Database Assignment #2 Exercises


Exercise 1: Design a database suitable for a university registrar. This database should include information about students, departments, professors, courses, which students are enrolled in which courses, which professors are teaching which courses, student grades, the TA for a course (TAs are students), which courses a department offers, and any other information you deem appropriate. Note that this question is more free-form than the questions above, and you need to make some decisions about multiplicities of relationships, appropriate types, and even what information needs to be represented.


Exercise 2: Figure 1 is an UML diagram for a bank database involving customers and accounts. Since customers may have several accounts, and accounts may be held jointly by several customers, we associate with each customer an account set, and accounts are members of one or more account sets. Assuming the meaning of the various relationships and attributes are as expected given their names, criticize the design. What design rules are violated? Why? What modifications would you suggest?


Figure 1


Exercise 3: In this and following exercises we shall consider two design options in the E/R model for describing births. At a birth, there is one baby (twins would be represented by two births), one mother, any number of nurses, and any number of doctors. Suppose, therefore, that we have entity sets Babies, Mothers, Nurses, and Doctors. Suppose we also use a relationship Births, which connects these four entity sets, as suggested in Fig. 2. Note that a tuple of the relationship set for Births has the form (baby, mother, nurse, doctor). If there is more than one nurse and/or doctor attending a birth, then there will be several tuples with the same baby and mother, one for each combination of nurse and doctor.

Figure 2

There are certain assumptions that we might wish to incorporate into our design. For each, tell how to add arrows or other elements to the E/R diagram in order to express the assumption.

a) For every combination of a baby and a mother there is a unique nurse.

b) For every baby, there is a unique mother.

c) For every combination of a baby, nurse, and doctor, there is a unique mother.
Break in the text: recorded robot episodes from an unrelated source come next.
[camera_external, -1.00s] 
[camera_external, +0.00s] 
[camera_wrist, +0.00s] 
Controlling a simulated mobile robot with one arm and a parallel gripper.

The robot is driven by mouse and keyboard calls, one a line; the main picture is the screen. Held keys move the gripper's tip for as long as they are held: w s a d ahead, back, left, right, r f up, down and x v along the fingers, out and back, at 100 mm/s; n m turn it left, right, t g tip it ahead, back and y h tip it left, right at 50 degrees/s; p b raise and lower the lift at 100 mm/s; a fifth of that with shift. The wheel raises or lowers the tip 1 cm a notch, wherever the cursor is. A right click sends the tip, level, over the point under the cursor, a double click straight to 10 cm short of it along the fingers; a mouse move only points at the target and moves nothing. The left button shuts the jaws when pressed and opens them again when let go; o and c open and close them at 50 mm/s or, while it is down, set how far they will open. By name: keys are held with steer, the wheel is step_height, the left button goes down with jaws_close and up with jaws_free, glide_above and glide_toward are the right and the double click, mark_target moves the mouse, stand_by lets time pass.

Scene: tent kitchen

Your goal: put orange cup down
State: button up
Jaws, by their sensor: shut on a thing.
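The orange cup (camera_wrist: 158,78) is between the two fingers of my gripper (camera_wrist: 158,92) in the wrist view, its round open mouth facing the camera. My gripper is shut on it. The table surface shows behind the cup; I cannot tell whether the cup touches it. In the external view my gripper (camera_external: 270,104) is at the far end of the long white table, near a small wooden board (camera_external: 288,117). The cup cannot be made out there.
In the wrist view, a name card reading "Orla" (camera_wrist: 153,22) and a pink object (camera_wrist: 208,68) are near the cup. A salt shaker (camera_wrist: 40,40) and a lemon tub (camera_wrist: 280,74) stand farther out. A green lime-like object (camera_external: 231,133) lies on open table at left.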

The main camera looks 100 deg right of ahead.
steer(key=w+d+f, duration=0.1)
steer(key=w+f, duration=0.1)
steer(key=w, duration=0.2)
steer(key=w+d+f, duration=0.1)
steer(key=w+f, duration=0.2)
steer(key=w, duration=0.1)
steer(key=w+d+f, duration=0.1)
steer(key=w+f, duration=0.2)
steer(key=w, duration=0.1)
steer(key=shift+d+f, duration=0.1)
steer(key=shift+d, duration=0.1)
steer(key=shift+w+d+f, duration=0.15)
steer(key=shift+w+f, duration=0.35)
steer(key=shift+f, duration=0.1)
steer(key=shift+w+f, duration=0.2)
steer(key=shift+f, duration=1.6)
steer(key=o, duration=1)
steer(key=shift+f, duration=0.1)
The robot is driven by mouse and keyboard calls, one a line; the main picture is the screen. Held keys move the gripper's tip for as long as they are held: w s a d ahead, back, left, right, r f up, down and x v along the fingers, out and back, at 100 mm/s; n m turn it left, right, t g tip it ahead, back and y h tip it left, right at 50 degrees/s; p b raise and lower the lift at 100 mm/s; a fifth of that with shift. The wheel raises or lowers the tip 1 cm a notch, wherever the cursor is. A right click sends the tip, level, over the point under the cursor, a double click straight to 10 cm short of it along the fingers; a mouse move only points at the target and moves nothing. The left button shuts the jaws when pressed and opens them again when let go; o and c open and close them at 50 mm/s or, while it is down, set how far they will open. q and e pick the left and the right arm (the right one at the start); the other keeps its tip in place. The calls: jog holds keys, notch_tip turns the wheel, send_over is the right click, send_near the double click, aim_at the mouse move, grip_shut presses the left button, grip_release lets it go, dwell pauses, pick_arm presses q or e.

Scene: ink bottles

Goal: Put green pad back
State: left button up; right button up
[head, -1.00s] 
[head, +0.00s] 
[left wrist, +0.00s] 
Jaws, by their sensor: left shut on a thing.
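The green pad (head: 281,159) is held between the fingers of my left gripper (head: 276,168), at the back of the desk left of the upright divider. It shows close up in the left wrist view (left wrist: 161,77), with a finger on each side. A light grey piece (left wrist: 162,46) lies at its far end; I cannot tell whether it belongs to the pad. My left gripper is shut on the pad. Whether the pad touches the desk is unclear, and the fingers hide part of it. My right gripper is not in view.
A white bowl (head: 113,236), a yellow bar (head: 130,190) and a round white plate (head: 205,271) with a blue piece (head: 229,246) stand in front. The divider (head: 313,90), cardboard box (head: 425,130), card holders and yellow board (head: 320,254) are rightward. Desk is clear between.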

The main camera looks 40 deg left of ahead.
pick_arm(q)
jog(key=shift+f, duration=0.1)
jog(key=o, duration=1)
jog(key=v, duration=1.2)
Exercise 4: Another approach to the problem of Exercise 3 to connect the four entity sets Babies, Mothers, Nurses, and Doctors by an entity set Births, with four relationships, one between Births and each of the other entity sets, as suggested in Fig. 2. Use cardinality notations (indicating that certain of these relationships are many-one) to represent the following conditions:

a) Every baby is the result of a unique birth, and every birth is of a unique baby.

b) In addition to (a), every baby has a unique mother.

c) In addition to (a) and (b). for every birth there is a unique doctor.

In each case, what design flaws do you see?


Exercise 5: One way to represent students and the grades they get in courses is to use entity sets corresponding to students, to courses, and to "enrollments." Enrollment entities form a "connecting" entity set between students and courses and can be used to represent not only the fact that a student is taking a certain course, but the grade of the student in the course. Draw an UML class diagram for this situation, indicating weak entity sets and the keys for the entity sets. Is the grade part of the key for enrollments?


Exercise 6: Convert the E/R diagram of Fig. 3 to a UML class diagram

Figure 3


Submission Due Date: Nov. 26 (before DB Lecture).